Whenever you want to learn the best way to do something, always look to someone with experience. While I am not a pro painter in the sense that people hire me to paint for them, I paint more than the average person and I’ve been doing it long enough that I believe I have some wisdom to share.
I’ve learned these professional painting tips from years of trial and error and experimenting with what works and with what doesn’t.
Many of these are the same tips and tricks professional painters use. These will help give you the best way to paint a room (or furniture). If you need help selecting & coordinating colors, check out my guide on how to choose paint colors.
Cut In and Paint One Wall before Starting the Next
When it comes to wall painting tips, this is a good one. You want an even finish with no hint of roller or brush marks. The best way to do this is to roll the walls before your cut-in sections dry completely. When you do it this way, the areas blend together better showing less of a contrast between the brushed and the rolled area. If you’re using good quality paint, you may even be able to avoid a second (or third) coat to get even coverage.

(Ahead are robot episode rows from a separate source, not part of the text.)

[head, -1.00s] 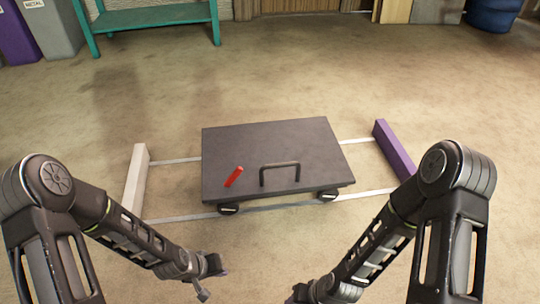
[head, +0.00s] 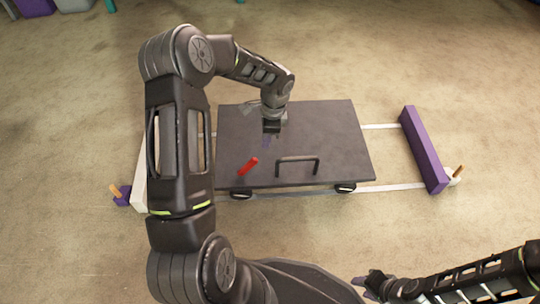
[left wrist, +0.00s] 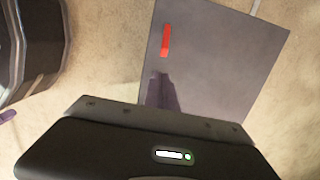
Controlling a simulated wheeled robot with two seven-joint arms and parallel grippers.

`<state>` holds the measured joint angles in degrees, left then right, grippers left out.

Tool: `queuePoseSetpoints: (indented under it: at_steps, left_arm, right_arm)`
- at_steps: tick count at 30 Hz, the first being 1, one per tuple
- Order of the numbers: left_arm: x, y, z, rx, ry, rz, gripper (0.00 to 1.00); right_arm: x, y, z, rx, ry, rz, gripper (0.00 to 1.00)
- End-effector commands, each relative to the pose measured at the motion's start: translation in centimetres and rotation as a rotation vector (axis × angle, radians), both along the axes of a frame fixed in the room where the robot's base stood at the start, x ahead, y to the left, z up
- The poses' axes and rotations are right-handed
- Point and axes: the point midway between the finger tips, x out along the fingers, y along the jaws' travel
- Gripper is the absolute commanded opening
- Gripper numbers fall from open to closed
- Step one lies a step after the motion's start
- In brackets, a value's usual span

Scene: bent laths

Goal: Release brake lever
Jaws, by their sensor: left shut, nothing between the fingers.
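The red brake lever (head: 248,167) slants up from the front left part of the dark cart deck (head: 335,125). It also shows in the left wrist view (left wrist: 165,41), near the deck's left edge. My left gripper (head: 267,143) is over the deck, behind the lever and a little to its right, pointing down. It is shut and empty, and apart from the lever; its purple fingers (left wrist: 163,92) show below the lever in the left wrist view. My right gripper (head: 362,281) is low at the front, away from the cart; its jaws are too small to judge.
A black handle (head: 298,160) stands right of the lever. The cart sits on two pale rails (head: 395,187) between a purple beam (head: 424,150) and a white beam (head: 140,170), partly hidden by my left arm. Small wooden pegs (head: 459,172) stand outside both beams.

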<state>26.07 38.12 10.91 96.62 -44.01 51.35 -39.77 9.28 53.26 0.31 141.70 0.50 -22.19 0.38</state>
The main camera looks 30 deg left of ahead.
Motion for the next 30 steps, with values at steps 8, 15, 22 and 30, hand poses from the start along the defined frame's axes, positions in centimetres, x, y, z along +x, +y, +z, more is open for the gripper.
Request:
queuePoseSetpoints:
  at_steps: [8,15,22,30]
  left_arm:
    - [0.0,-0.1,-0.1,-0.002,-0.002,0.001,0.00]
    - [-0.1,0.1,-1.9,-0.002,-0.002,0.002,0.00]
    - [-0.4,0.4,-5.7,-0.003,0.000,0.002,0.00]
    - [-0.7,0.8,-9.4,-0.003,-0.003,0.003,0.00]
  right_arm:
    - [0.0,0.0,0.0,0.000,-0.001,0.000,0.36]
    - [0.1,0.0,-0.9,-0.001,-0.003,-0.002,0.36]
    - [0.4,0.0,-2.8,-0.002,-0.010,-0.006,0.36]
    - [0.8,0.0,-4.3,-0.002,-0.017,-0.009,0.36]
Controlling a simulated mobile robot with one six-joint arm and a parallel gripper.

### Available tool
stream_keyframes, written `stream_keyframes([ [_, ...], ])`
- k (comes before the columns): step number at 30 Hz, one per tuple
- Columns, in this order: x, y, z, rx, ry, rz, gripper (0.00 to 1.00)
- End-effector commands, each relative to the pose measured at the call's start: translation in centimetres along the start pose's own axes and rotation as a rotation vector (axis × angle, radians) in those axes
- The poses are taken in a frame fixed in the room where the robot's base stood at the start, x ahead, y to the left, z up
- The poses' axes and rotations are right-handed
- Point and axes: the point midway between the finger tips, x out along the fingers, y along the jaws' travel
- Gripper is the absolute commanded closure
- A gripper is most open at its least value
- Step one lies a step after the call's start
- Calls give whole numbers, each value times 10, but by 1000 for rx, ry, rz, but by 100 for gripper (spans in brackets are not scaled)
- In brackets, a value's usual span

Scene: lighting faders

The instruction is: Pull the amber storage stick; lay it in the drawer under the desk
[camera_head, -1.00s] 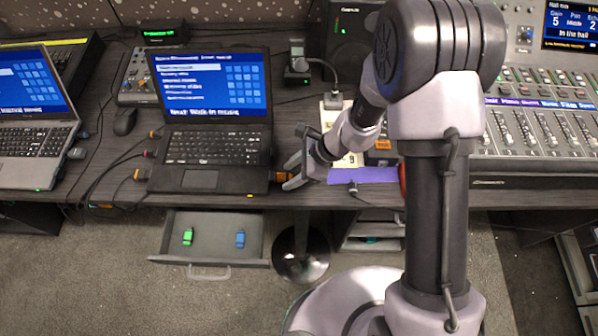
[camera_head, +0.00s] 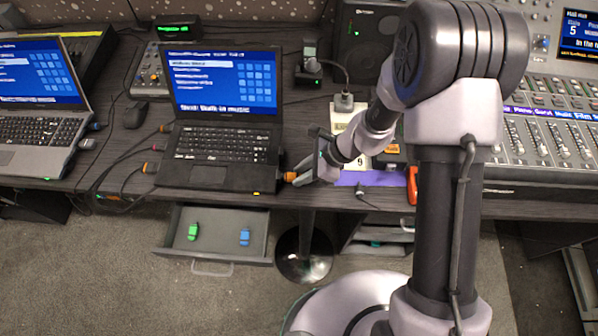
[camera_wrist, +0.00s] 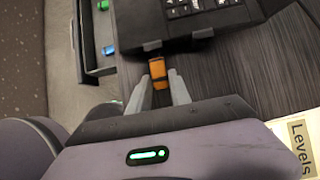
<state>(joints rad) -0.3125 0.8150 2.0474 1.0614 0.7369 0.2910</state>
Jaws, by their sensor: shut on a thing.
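The amber storage stick (camera_wrist: 158,72) is at the right edge of the black laptop (camera_head: 222,118). In the wrist view it lies between the two fingers of my gripper (camera_wrist: 161,80), its far end close against the laptop's side; I cannot tell whether it is still plugged in. My gripper (camera_head: 299,177) is shut on the stick, which shows as a small orange piece (camera_head: 289,177) in the head view. The drawer (camera_head: 172,238) under the desk stands open below the laptop, with a green stick (camera_head: 193,231) and a blue stick (camera_head: 244,236) inside.
A second laptop (camera_head: 40,110) is at the left, with cables between the two. A mixing console (camera_head: 545,140) is at the right. A purple strip (camera_head: 372,178) and an orange-red object (camera_head: 412,185) lie near the desk's front edge. The drawer has free floor inside.

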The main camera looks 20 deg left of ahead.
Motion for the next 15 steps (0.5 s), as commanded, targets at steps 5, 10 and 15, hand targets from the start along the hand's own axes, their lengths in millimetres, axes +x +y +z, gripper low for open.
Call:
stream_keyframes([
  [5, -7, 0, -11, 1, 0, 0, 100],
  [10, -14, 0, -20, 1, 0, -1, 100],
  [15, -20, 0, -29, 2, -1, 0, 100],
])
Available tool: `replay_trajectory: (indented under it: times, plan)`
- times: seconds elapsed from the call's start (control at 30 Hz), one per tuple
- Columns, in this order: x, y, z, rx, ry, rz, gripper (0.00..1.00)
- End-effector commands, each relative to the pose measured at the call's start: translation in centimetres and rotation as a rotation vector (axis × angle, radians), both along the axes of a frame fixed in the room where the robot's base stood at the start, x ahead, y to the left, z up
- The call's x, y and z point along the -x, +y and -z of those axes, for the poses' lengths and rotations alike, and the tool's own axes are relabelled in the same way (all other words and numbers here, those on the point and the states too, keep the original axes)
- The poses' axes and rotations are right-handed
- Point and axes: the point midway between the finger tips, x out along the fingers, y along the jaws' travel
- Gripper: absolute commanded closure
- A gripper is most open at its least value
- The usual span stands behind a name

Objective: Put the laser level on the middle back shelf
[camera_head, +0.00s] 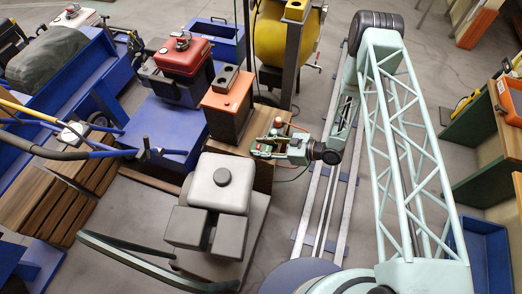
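My gripper (265,147) reaches left from the mint-green arm, over a wooden crate or stand (262,174) in the middle of the view. It is small here, and I cannot tell whether its fingers are open or shut. A small pale and reddish item (279,123) shows just beyond the fingers; whether they touch it is unclear. No thing can be surely named as the laser level at this size. A green-sided shelf unit (478,131) with wooden parts stands at the right edge; which part is the middle back shelf cannot be told.
An orange-topped box (228,91) stands left of my gripper, and a grey machine (221,184) below-left. A yellow tank (280,35) stands behind. An orange case (511,99) and a yellow item (464,102) are at the right shelves. A blue bin (484,248) is lower right.

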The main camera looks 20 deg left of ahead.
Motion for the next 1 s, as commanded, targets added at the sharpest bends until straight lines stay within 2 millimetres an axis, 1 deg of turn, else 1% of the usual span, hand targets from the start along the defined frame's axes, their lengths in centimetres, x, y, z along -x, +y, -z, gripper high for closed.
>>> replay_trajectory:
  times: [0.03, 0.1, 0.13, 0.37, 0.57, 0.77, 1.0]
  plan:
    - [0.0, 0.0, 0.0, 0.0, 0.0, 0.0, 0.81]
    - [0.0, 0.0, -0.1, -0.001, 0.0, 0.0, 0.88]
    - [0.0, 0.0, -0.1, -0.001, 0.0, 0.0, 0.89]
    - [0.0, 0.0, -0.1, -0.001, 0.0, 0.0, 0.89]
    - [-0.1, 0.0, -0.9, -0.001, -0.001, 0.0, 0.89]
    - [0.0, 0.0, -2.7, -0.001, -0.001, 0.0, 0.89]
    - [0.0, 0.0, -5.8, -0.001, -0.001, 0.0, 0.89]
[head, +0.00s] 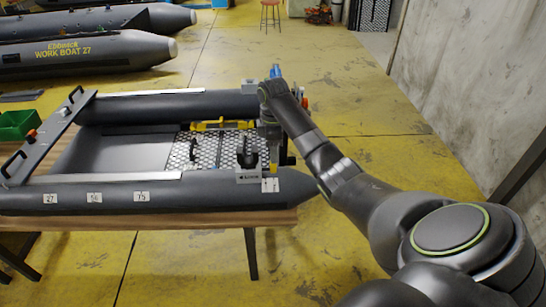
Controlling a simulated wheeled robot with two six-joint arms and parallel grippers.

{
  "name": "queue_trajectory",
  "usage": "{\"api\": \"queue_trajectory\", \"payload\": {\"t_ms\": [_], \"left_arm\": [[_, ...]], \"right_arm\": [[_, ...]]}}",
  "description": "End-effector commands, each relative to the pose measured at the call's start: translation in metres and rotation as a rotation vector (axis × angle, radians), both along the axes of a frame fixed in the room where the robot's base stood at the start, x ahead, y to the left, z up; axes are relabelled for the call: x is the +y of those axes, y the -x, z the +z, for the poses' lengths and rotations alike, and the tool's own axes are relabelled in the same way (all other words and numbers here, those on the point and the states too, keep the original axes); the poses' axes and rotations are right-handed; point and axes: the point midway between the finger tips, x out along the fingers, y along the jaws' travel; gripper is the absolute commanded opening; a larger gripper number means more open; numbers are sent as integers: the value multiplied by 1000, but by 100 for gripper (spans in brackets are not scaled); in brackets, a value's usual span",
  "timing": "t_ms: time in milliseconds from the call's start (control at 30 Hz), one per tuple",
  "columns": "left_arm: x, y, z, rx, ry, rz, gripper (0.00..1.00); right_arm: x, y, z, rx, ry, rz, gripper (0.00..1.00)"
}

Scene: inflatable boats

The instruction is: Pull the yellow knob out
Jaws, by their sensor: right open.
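The grey inflatable boat (110,195) lies on a wooden table. A small yellow part (273,168) shows at its right end, below a grey upright; I cannot tell for certain that it is the yellow knob. A longer yellow piece (222,125) lies across the inside of the boat. My right arm reaches in from the lower right over the boat's right end. The forearm hides part of this end. My left gripper is out of view.
A black handle on a grey block (248,174) stands on the near tube. A red knob (305,103) shows just right of my right wrist. A green crate (16,125) is at the left. Another boat (80,55) lies behind. A concrete wall (465,90) bounds the right.

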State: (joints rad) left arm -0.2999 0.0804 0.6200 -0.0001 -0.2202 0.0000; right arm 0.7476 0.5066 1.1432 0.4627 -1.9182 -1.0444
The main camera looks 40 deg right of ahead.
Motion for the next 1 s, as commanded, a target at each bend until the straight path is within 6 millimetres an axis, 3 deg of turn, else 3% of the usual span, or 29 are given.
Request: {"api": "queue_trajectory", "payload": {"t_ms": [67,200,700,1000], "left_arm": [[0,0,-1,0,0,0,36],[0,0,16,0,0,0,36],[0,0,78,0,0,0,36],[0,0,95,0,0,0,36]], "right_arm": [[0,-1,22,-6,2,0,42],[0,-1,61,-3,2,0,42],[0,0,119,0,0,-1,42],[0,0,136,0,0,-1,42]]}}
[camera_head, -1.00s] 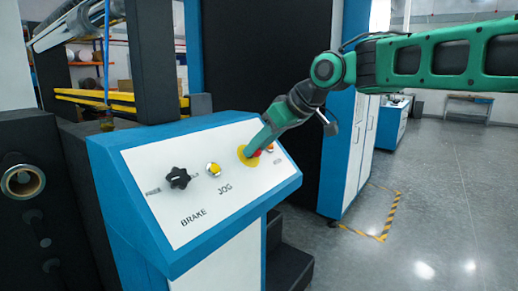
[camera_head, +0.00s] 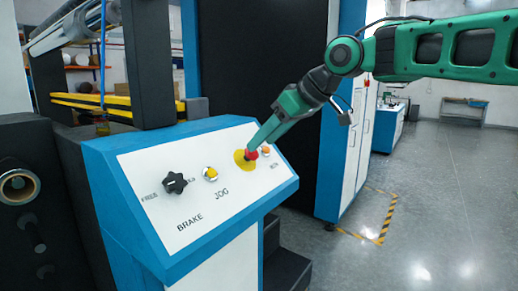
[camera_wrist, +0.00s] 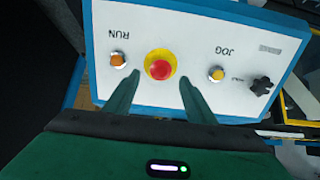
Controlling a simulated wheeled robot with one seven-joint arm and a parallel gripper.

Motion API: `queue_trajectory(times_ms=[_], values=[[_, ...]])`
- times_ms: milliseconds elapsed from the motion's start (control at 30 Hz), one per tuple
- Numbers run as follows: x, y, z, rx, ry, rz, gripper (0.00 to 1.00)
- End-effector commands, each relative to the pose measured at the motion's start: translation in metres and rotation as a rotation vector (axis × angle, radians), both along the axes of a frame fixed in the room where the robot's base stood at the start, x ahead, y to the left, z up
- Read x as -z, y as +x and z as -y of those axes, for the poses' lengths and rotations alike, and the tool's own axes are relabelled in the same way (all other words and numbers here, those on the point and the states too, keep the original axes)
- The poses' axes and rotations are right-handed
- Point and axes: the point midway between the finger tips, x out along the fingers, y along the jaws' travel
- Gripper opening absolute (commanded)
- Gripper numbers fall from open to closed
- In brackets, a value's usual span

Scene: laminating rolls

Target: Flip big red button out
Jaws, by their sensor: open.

Auto Fill Your Paint Roller
I happen to like painting, but most people do not. If you want to cut down on the time it takes to paint a room, you might want to check out this tool.
It’s called the Smart Sidekick and it auto-fills your paint roller for you. One end attaches to your roller and the other hooks into the can. With the press of a button, it adds the paint to your roller as you go! No need to run back and forth to a paint tray to reload the roller.
I was really skeptical that the Sidekick would work. I tried it for the first time when I painting my living room and was really surprised at how well it worked. It’s also very easy to use.
Don’t Bother Taping Around Windows
Is there anything more tedious than taping around window grids? In my experience, it takes forever. Not only that but getting the tape straight is challenging and never leaves a perfectly straight finish.
You will save time and get a better finish if you skip taping windows when painting the frames. It’s easier and neater to go back over any paint spots on the windows with a razor scraper. You’ll get a clean, sharp line in half the time.
Don’t Wash Your Roller or Brush if You Don’t Finish
This is one of the best professional painting tips!
If you don’t finish your painting on the first day, don’t waste time washing and drying your brush and roller. Simply put them into a bag, tie them up, and pop them into the refrigerator. The next day they will be just as you left them. It’s amazing!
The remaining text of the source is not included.